▶ **DATA**:
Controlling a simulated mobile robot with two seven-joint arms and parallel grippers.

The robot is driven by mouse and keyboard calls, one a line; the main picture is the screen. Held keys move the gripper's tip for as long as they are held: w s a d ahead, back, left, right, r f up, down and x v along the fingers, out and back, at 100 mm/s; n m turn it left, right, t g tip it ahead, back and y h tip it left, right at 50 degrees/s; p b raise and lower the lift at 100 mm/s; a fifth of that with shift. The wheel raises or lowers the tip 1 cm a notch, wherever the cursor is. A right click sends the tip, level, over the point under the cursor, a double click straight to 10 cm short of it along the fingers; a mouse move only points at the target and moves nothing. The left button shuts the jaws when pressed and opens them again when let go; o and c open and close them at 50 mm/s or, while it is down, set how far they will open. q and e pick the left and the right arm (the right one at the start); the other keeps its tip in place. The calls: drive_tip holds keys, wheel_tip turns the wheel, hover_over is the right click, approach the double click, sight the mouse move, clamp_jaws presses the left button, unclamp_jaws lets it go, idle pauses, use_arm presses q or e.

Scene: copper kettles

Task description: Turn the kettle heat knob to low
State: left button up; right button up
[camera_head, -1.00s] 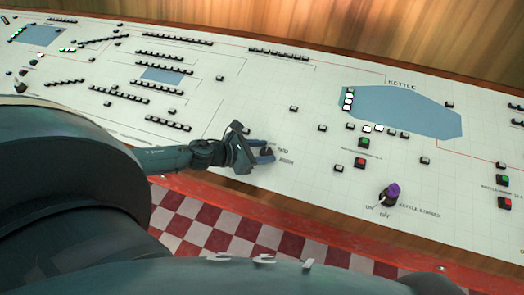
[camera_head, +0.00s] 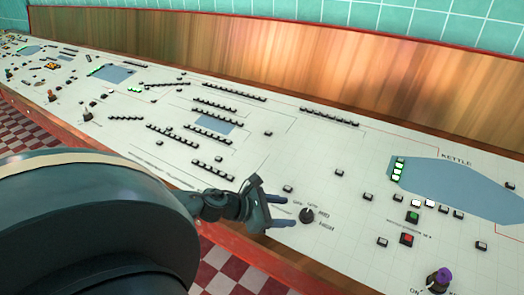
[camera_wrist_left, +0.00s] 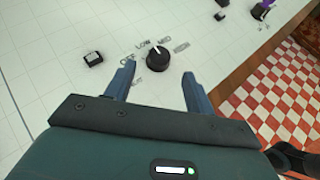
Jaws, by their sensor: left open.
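The heat knob (camera_head: 307,216) is a round black dial on the white panel, with OFF, LOW, MID and HIGH labels around it. In the left wrist view the knob (camera_wrist_left: 158,59) shows a white pointer mark at its top, toward the LOW and MID labels; I cannot tell exactly which. My left gripper (camera_head: 287,210) is open and empty, its two blue fingers pointing at the knob. In the left wrist view the left gripper (camera_wrist_left: 158,71) has the knob centred just beyond the gap between its fingertips, seemingly not touched. My right gripper is not in view.
The white panel (camera_head: 330,245) carries rows of small black buttons. A blue kettle diagram (camera_head: 460,185) with lit green lamps lies to the right. A purple-tipped switch (camera_head: 440,277) and green and red buttons stand near it. A wooden backboard (camera_head: 250,60) rises behind.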

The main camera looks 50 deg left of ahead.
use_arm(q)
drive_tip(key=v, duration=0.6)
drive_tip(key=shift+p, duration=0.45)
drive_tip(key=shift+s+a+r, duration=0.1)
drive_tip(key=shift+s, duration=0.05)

▶ **TASK DETAILS**:
Make an exact copy of the listing above. Do not include the pictures.

▶ **OUTPUT OF THE TASK**:
Controlling a simulated mobile robot with two seven-joint arms and parallel grippers.

The robot is driven by mouse and keyboard calls, one a line; the main picture is the screen. Held keys move the gripper's tip for as long as they are held: w s a d ahead, back, left, right, r f up, down and x v along the fingers, out and back, at 100 mm/s; n m turn it left, right, t g tip it ahead, back and y h tip it left, right at 50 degrees/s; p b raise and lower the lift at 100 mm/s; a fifth of that with shift. The wheel raises or lowers the tip 1 cm a notch, wherever the cursor is. A right click sends the tip, level, over the point under the cursor, a double click straight to 10 cm short of it along the fingers; a mouse move only points at the target and moves nothing. The left button shuts the jaws when pressed and opens them again when let go; o and c open and close them at 50 mm/s or, while it is down, set how far they will open. q and e pick the left and the right arm (the right one at the start); the other keeps its tip in place. The calls: drive_tip holds keys, wheel_tip turns the wheel, hover_over is the right click, approach the double click, sight the mouse move, clamp_jaws presses the left button, unclamp_jaws lets it go, idle pauses, use_arm presses q or e.

Scene: copper kettles

Task description: Turn the kettle heat knob to low
State: left button up; right button up
[camera_head, -1.00s] 
[camera_head, +0.00s] 
[camera_wrist_left, +0.00s] 
Jaws, by their sensor: left open.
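The heat knob (camera_head: 307,216) is a round black dial on the white panel, with OFF, LOW, MID and HIGH labels around it. In the left wrist view the knob (camera_wrist_left: 158,59) shows a white pointer mark at its top, toward the LOW and MID labels; I cannot tell exactly which. My left gripper (camera_head: 287,210) is open and empty, its two blue fingers pointing at the knob. In the left wrist view the left gripper (camera_wrist_left: 158,71) has the knob centred just beyond the gap between its fingertips, seemingly not touched. My right gripper is not in view.
The white panel (camera_head: 330,245) carries rows of small black buttons. A blue kettle diagram (camera_head: 460,185) with lit green lamps lies to the right. A purple-tipped switch (camera_head: 440,277) and green and red buttons stand near it. A wooden backboard (camera_head: 250,60) rises behind.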

The main camera looks 50 deg left of ahead.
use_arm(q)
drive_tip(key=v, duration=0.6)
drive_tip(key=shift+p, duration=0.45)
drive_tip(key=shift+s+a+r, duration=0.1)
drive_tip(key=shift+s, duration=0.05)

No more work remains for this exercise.